- **Short exercise**: Begin with the first line of the listing and quote every line through the one containing "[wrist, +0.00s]"; give only those lines.

- **Supplied records**:
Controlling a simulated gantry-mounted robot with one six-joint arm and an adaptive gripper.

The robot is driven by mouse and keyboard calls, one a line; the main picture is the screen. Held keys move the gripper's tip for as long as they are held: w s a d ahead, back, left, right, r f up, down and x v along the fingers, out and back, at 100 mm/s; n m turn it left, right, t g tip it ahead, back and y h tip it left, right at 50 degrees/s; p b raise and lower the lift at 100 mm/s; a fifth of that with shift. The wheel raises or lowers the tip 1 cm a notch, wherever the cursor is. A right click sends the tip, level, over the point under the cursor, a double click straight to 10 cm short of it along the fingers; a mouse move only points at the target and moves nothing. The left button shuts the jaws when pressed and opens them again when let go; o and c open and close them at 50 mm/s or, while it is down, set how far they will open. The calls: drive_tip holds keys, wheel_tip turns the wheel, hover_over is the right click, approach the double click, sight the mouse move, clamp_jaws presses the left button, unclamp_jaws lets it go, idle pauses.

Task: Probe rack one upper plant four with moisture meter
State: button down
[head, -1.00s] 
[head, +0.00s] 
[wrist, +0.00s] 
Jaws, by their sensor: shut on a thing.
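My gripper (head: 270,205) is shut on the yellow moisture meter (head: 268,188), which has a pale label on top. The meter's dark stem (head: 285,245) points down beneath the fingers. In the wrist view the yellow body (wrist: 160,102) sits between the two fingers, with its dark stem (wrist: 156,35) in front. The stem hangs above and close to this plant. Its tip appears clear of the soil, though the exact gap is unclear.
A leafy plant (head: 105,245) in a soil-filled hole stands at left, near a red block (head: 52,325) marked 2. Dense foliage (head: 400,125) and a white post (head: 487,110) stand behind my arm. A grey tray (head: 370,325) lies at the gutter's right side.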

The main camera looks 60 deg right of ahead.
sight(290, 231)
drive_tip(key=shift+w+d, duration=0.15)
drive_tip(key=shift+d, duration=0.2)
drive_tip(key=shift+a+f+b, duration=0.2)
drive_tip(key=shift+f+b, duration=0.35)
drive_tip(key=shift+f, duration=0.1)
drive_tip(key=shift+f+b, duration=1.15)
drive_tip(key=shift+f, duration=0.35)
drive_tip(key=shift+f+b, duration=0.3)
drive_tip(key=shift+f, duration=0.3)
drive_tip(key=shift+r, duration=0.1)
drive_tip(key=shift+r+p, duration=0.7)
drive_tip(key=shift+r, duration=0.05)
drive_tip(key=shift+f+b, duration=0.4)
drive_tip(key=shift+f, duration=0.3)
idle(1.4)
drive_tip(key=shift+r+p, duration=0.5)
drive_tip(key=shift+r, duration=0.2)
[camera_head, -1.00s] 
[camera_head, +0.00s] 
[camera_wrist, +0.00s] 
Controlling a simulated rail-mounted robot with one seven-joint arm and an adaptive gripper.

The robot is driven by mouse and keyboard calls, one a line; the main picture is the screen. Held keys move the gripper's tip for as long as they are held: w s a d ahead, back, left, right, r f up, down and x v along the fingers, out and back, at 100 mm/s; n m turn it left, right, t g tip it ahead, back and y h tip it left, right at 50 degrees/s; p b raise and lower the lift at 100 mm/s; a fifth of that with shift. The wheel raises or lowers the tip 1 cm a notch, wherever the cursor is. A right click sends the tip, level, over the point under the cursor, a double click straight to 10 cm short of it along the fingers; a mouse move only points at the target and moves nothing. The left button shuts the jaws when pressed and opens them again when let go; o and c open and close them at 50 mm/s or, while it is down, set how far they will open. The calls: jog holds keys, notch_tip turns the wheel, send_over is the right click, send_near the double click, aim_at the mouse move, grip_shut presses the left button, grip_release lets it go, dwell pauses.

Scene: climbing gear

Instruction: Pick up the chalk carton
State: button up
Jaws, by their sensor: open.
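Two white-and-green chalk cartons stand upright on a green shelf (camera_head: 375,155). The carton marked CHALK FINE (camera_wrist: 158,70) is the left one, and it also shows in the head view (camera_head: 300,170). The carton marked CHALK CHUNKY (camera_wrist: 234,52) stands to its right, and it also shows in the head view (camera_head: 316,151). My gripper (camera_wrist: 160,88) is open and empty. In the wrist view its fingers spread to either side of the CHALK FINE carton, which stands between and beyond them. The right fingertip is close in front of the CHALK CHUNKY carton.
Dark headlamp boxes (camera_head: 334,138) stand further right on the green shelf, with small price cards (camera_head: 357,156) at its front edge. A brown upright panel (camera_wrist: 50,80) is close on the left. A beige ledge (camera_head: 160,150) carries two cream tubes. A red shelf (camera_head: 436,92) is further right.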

- **Output**:
Controlling a simulated gantry-mounted robot with one six-joint arm and an adaptive gripper.

The robot is driven by mouse and keyboard calls, one a line; the main picture is the screen. Held keys move the gripper's tip for as long as they are held: w s a d ahead, back, left, right, r f up, down and x v along the fingers, out and back, at 100 mm/s; n m turn it left, right, t g tip it ahead, back and y h tip it left, right at 50 degrees/s; p b raise and lower the lift at 100 mm/s; a fifth of that with shift. The wheel raises or lowers the tip 1 cm a notch, wherever the cursor is. A right click sends the tip, level, over the point under the cursor, a double click straight to 10 cm short of it along the fingers; a mouse move only points at the target and moves nothing. The left button shuts the jaws when pressed and opens them again when let go; o and c open and close them at 50 mm/s or, while it is down, set how far they will open. The calls: drive_tip holds keys, wheel_tip turns the wheel, hover_over is the right click, approach the double click, sight the mouse move, clamp_jaws presses the left button, unclamp_jaws lets it go, idle pauses.

Task: Probe rack one upper plant four with moisture meter
State: button down
[head, -1.00s] 
[head, +0.00s] 
[wrist, +0.00s] 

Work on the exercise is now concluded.